Data listing:
>>

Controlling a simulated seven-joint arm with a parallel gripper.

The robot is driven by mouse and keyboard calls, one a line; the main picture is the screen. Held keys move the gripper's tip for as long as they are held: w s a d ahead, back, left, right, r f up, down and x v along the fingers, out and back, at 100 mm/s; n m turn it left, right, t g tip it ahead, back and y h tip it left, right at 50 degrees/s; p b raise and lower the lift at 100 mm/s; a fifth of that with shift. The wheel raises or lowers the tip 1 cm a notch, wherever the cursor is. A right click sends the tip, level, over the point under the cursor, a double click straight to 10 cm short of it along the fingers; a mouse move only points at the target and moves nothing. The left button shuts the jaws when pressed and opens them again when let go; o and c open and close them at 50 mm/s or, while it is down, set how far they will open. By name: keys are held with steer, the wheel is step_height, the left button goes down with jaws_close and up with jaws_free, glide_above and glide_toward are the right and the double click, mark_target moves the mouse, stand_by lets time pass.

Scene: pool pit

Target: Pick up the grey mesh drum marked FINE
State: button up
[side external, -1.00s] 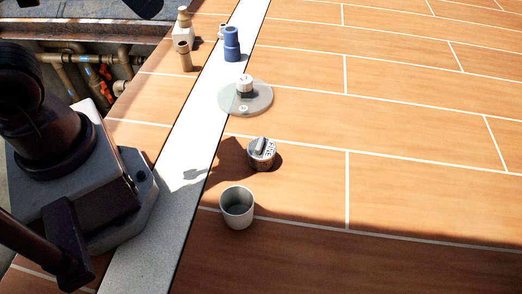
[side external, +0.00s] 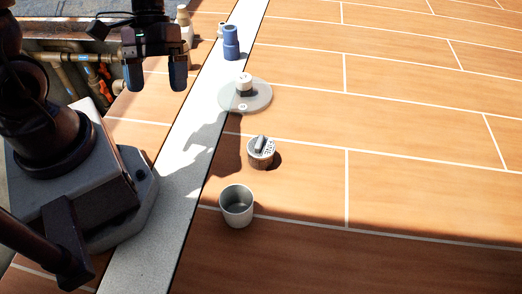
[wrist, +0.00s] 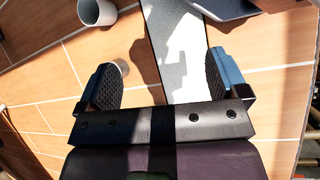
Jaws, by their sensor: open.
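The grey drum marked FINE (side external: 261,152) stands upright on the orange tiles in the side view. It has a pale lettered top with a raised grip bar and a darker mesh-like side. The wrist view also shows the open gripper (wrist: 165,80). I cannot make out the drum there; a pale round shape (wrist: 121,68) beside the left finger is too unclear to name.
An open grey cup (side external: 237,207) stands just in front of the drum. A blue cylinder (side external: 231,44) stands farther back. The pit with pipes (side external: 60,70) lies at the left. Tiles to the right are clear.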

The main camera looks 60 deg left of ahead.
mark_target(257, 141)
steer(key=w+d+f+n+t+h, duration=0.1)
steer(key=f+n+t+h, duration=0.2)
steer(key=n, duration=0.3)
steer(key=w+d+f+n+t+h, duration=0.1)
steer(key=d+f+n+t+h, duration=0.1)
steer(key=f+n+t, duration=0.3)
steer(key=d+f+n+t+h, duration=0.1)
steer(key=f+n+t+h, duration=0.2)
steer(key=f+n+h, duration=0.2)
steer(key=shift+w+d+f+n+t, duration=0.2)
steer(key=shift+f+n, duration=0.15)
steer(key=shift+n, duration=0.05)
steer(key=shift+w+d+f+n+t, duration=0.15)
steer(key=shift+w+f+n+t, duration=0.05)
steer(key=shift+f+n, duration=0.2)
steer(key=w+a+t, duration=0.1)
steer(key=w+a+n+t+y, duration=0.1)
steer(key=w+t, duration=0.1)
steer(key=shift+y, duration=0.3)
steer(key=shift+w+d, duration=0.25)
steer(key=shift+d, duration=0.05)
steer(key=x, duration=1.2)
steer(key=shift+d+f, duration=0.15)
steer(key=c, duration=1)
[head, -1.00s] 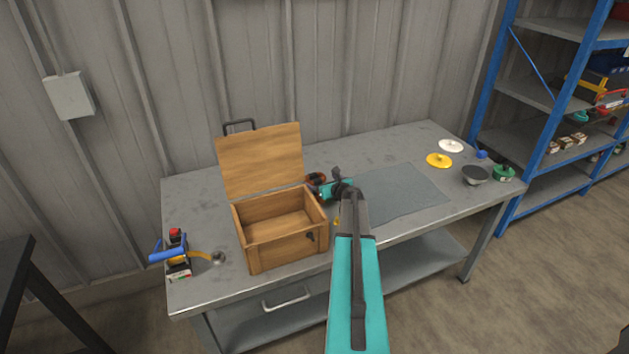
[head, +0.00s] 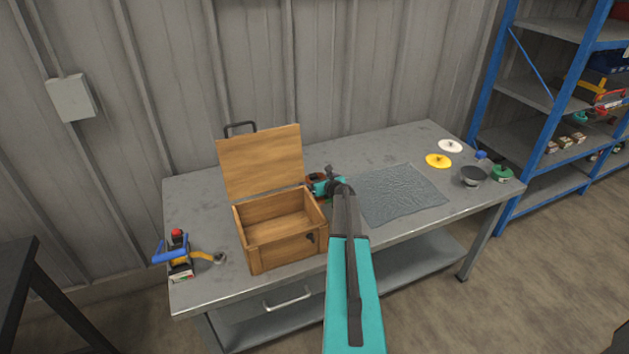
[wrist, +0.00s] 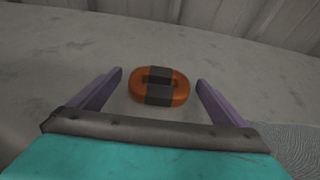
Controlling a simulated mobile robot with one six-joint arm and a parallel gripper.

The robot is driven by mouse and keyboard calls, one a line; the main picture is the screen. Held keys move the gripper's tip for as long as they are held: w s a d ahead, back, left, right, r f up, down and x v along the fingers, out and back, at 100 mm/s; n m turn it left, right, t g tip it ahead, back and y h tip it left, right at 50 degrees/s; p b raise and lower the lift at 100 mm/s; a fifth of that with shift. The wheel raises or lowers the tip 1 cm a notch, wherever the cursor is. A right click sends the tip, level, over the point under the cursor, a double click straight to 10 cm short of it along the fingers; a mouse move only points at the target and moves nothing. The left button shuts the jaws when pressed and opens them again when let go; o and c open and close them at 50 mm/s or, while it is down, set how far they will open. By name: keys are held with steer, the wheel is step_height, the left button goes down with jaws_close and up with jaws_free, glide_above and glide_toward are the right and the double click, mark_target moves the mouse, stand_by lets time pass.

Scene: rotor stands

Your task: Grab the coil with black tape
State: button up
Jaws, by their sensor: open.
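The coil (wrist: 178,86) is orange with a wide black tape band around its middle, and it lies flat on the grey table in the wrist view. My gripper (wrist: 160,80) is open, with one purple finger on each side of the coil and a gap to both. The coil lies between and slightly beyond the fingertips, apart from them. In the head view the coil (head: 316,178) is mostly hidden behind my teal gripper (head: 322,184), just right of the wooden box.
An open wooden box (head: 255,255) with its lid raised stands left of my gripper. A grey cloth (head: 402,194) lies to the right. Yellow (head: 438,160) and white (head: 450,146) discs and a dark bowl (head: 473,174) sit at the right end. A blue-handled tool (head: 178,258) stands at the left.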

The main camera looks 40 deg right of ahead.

<<

Transcribe every line in the entries above, taking out only the images.

Controlling a simulated seven-joint arm with a parallel gripper.

The robot is driven by mouse and keyboard calls, one a line; the main picture is the screen. Held keys move the gripper's tip for as long as they are held: w s a d ahead, back, left, right, r f up, down and x v along the fingers, out and back, at 100 mm/s; n m turn it left, right, t g tip it ahead, back and y h tip it left, right at 50 degrees/s; p b raise and lower the lift at 100 mm/s; a fifth of that with shift. The wheel raises or lowers the tip 1 cm a notch, wherever the cursor is. A right click sends the tip, level, over the point under the cursor, a double click straight to 10 cm short of it along the fingers; a mouse move only points at the target and moves nothing. The left button shuts the jaws when pressed and opens them again when let go; o and c open and close them at 50 mm/s or, while it is down, set how far they will open. By name: keys are held with steer, the wheel is step_height, the left button goes down with jaws_close and up with jaws_free, glide_above and glide_toward are the right and the double click, mark_target moves the mouse, stand_by lets time pass.

Scene: pool pit

Target: Pick up the grey mesh drum marked FINE
State: button up
[side external, -1.00s] 
[side external, +0.00s] 
[wrist, +0.00s] 
Jaws, by their sensor: open.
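The grey drum marked FINE (side external: 261,152) stands upright on the orange tiles in the side view. It has a pale lettered top with a raised grip bar and a darker mesh-like side. The wrist view also shows the open gripper (wrist: 165,80). I cannot make out the drum there; a pale round shape (wrist: 121,68) beside the left finger is too unclear to name.
An open grey cup (side external: 237,207) stands just in front of the drum. A blue cylinder (side external: 231,44) stands farther back. The pit with pipes (side external: 60,70) lies at the left. Tiles to the right are clear.

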The main camera looks 60 deg left of ahead.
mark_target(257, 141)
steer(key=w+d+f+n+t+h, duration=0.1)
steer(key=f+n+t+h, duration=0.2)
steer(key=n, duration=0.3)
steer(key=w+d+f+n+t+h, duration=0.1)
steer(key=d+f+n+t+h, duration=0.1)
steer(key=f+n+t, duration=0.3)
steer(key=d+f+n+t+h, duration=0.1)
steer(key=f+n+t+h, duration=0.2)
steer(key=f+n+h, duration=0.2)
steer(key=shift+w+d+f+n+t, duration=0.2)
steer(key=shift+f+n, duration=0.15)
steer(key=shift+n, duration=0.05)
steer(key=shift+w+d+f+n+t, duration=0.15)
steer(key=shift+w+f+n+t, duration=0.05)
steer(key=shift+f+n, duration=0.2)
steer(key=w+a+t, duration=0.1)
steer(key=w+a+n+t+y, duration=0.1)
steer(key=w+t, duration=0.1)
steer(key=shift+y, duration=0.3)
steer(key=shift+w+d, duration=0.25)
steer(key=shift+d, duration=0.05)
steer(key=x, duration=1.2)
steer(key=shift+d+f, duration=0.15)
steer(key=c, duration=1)
[head, -1.00s] 
[head, +0.00s] 
[wrist, +0.00s] 
Controlling a simulated mobile robot with one six-joint arm and a parallel gripper.

The robot is driven by mouse and keyboard calls, one a line; the main picture is the screen. Held keys move the gripper's tip for as long as they are held: w s a d ahead, back, left, right, r f up, down and x v along the fingers, out and back, at 100 mm/s; n m turn it left, right, t g tip it ahead, back and y h tip it left, right at 50 degrees/s; p b raise and lower the lift at 100 mm/s; a fifth of that with shift. The wheel raises or lowers the tip 1 cm a notch, wherever the cursor is. A right click sends the tip, level, over the point under the cursor, a double click straight to 10 cm short of it along the fingers; a mouse move only points at the target and moves nothing. The left button shuts the jaws when pressed and opens them again when let go; o and c open and close them at 50 mm/s or, while it is down, set how far they will open. By name: keys are held with steer, the wheel is step_height, the left button goes down with jaws_close and up with jaws_free, glide_above and glide_toward are the right and the double click, mark_target moves the mouse, stand_by lets time pass.

Scene: rotor stands

Your task: Grab the coil with black tape
State: button up
Jaws, by their sensor: open.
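The coil (wrist: 178,86) is orange with a wide black tape band around its middle, and it lies flat on the grey table in the wrist view. My gripper (wrist: 160,80) is open, with one purple finger on each side of the coil and a gap to both. The coil lies between and slightly beyond the fingertips, apart from them. In the head view the coil (head: 316,178) is mostly hidden behind my teal gripper (head: 322,184), just right of the wooden box.
An open wooden box (head: 255,255) with its lid raised stands left of my gripper. A grey cloth (head: 402,194) lies to the right. Yellow (head: 438,160) and white (head: 450,146) discs and a dark bowl (head: 473,174) sit at the right end. A blue-handled tool (head: 178,258) stands at the left.

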The main camera looks 40 deg right of ahead.

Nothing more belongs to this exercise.